## Problem description
Copy out each line of the material below that holds the string "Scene".

Entries from a dataset
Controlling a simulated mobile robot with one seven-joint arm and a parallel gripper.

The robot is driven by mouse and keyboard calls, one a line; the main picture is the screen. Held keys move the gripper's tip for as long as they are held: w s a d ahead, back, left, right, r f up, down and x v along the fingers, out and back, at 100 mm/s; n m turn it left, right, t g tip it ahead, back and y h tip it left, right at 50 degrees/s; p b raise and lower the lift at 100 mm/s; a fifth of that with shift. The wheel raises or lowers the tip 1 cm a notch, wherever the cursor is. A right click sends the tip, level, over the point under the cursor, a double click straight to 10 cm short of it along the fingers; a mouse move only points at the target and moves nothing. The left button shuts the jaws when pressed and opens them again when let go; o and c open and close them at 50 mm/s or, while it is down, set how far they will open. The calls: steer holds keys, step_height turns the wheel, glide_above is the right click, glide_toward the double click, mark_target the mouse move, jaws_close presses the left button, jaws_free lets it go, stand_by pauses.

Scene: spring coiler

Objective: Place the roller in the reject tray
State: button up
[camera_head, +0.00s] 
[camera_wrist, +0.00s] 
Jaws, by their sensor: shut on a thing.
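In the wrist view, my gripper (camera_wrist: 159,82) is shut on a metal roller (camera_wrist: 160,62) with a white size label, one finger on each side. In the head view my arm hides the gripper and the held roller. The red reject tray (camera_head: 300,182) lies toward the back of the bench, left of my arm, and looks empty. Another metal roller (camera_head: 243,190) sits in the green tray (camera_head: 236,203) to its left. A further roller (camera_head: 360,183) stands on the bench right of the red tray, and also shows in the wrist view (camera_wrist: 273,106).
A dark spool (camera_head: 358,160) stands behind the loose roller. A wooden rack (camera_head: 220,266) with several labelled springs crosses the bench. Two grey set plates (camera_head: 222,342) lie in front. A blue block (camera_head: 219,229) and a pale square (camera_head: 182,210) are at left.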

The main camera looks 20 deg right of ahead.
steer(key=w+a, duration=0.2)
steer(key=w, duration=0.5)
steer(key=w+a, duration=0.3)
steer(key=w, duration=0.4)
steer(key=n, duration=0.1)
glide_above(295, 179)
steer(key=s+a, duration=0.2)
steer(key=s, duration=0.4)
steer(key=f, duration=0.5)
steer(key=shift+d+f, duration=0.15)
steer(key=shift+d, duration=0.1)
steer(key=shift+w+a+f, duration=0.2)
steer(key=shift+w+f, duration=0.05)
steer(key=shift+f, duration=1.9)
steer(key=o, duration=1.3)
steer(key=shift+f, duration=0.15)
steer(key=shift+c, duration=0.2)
---
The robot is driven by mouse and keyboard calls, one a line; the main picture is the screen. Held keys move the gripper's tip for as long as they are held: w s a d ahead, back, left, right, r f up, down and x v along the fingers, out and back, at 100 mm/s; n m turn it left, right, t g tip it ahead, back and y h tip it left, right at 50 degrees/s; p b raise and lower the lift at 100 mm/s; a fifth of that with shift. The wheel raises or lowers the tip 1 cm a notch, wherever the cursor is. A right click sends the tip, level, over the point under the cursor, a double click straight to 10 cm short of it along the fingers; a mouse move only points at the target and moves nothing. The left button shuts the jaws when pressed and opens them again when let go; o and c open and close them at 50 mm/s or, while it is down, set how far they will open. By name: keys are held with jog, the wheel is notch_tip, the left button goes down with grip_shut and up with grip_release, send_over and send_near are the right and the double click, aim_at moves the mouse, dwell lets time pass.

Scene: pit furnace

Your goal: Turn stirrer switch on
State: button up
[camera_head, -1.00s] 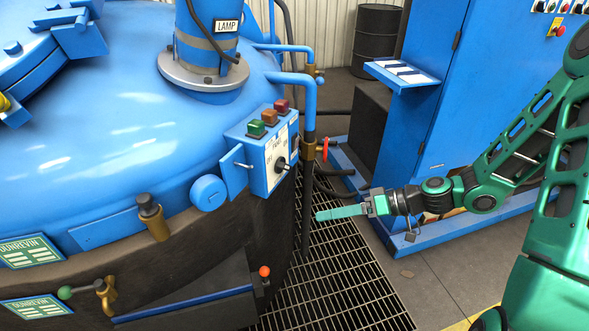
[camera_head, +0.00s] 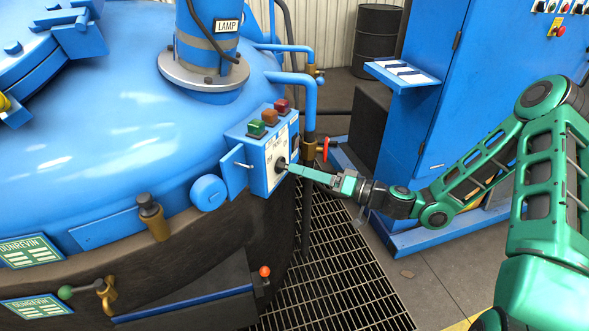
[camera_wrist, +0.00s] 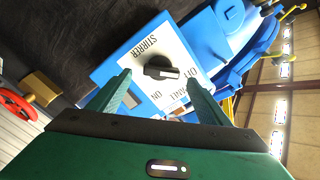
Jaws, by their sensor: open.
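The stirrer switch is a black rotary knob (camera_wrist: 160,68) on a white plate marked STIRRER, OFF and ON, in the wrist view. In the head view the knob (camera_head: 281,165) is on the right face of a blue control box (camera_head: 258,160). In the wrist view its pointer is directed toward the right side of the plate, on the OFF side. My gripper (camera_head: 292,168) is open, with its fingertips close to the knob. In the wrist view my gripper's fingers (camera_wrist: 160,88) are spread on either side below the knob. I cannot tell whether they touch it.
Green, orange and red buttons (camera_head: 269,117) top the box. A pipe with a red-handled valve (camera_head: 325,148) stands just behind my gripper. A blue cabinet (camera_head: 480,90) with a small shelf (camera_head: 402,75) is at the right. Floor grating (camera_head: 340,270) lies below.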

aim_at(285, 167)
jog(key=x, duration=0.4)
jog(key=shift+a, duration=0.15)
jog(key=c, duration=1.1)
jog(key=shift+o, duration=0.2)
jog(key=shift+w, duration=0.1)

## Solution to this problem
Scene: spring coiler
Scene: pit furnace

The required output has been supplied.